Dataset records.
──────────

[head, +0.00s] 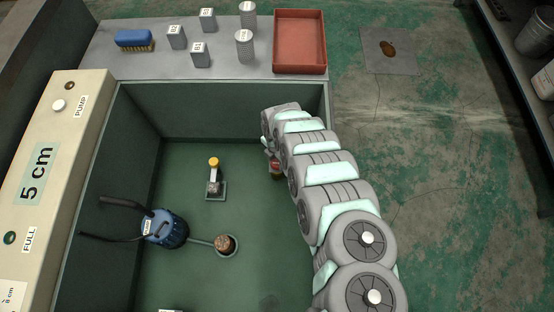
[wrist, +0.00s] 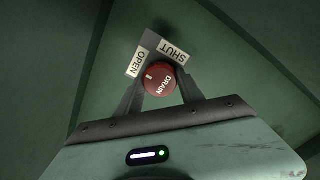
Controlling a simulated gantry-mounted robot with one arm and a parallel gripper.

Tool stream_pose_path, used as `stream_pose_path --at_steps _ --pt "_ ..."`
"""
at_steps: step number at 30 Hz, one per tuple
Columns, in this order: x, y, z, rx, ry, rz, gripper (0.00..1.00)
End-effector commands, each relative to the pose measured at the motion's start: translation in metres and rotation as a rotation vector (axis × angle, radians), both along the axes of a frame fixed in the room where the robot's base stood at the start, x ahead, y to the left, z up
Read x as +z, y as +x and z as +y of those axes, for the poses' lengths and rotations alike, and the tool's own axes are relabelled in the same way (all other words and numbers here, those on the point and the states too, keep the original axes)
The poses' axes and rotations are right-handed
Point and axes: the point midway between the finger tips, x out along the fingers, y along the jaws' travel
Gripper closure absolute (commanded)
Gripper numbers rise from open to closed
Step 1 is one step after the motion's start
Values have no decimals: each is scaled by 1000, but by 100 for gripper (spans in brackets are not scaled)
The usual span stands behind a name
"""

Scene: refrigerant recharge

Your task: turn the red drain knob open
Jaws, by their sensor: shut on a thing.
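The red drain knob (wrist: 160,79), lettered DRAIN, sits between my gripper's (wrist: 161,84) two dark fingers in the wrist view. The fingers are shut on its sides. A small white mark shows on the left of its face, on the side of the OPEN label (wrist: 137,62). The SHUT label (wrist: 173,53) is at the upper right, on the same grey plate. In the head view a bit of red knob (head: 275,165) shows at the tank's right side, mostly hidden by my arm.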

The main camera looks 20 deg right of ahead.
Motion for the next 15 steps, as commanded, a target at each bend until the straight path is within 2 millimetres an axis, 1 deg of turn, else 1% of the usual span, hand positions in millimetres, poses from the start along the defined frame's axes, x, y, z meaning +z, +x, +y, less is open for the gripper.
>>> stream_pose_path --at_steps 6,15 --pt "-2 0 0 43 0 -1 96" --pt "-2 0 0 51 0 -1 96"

──────────

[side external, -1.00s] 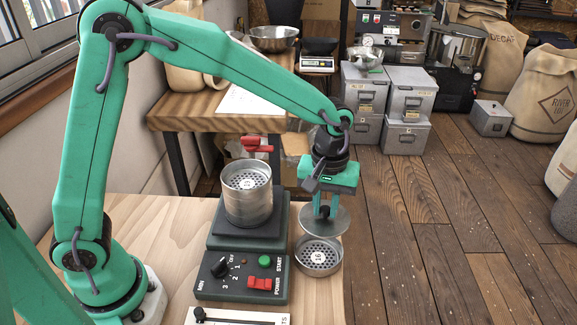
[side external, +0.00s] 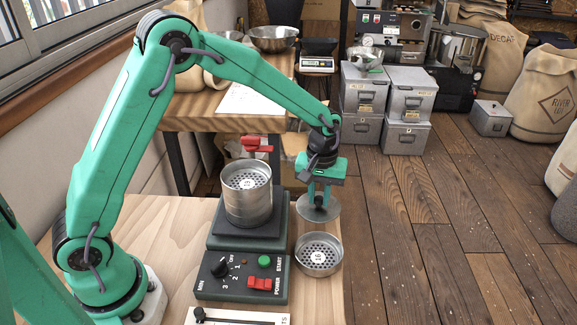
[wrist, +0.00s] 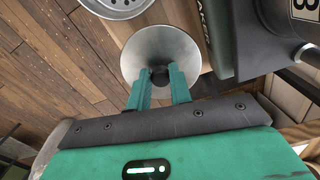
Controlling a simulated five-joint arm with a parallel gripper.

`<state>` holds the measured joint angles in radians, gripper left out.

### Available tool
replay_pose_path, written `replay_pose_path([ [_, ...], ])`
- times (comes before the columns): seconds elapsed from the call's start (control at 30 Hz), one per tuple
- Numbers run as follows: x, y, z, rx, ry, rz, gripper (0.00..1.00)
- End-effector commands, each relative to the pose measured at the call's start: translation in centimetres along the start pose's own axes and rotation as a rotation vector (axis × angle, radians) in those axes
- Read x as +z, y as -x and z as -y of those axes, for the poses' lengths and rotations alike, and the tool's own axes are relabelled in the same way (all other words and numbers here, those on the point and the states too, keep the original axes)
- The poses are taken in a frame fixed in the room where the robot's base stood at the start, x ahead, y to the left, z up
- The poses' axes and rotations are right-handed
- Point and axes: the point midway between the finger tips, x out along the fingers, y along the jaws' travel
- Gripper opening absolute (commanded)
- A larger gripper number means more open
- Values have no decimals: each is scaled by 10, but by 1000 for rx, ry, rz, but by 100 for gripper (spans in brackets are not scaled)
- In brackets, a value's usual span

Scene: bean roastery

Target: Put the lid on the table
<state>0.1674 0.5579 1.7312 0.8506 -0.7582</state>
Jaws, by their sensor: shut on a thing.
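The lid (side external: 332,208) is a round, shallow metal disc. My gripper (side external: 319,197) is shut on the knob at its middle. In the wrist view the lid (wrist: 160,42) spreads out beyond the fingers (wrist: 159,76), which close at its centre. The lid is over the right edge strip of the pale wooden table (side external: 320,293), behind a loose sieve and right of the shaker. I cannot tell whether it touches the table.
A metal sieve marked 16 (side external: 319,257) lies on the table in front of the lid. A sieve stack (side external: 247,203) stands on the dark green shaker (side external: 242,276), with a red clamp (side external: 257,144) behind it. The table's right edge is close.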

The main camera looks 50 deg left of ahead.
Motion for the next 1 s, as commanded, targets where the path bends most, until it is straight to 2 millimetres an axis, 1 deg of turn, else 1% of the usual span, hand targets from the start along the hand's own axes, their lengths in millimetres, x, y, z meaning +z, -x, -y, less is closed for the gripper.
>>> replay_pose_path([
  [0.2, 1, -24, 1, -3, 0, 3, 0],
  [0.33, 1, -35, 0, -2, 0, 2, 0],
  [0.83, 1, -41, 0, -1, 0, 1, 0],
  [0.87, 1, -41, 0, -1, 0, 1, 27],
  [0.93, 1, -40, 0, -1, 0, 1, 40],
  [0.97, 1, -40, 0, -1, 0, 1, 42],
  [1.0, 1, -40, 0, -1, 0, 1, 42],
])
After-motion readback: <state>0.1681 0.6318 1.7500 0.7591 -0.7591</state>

──────────

What the task requires. Within the listing above, locate the line containing "at the motion's" and the line containing "Step 1 is one step after the motion's start". Reproduce those two lines and all lines between them exactly, with nothing added.

Response to this task.
End-effector commands, each relative to the pose measured at the motion's start: translation in metres and rotation as a rotation vector (axis × angle, radians), both along the axes of a frame fixed in the room where the robot's base stood at the start, x ahead, y to the left, z up
Read x as +z, y as +x and z as +y of those axes, for the poses' lengths and rotations alike, and the tool's own axes are relabelled in the same way (all other words and numbers here, those on the point and the states too, keep the original axes)
The poses' axes and rotations are right-handed
Point and axes: the point midway between the finger tips, x out along the fingers, y along the jaws' travel
Gripper closure absolute (commanded)
Gripper numbers rise from open to closed
Step 1 is one step after the motion's start

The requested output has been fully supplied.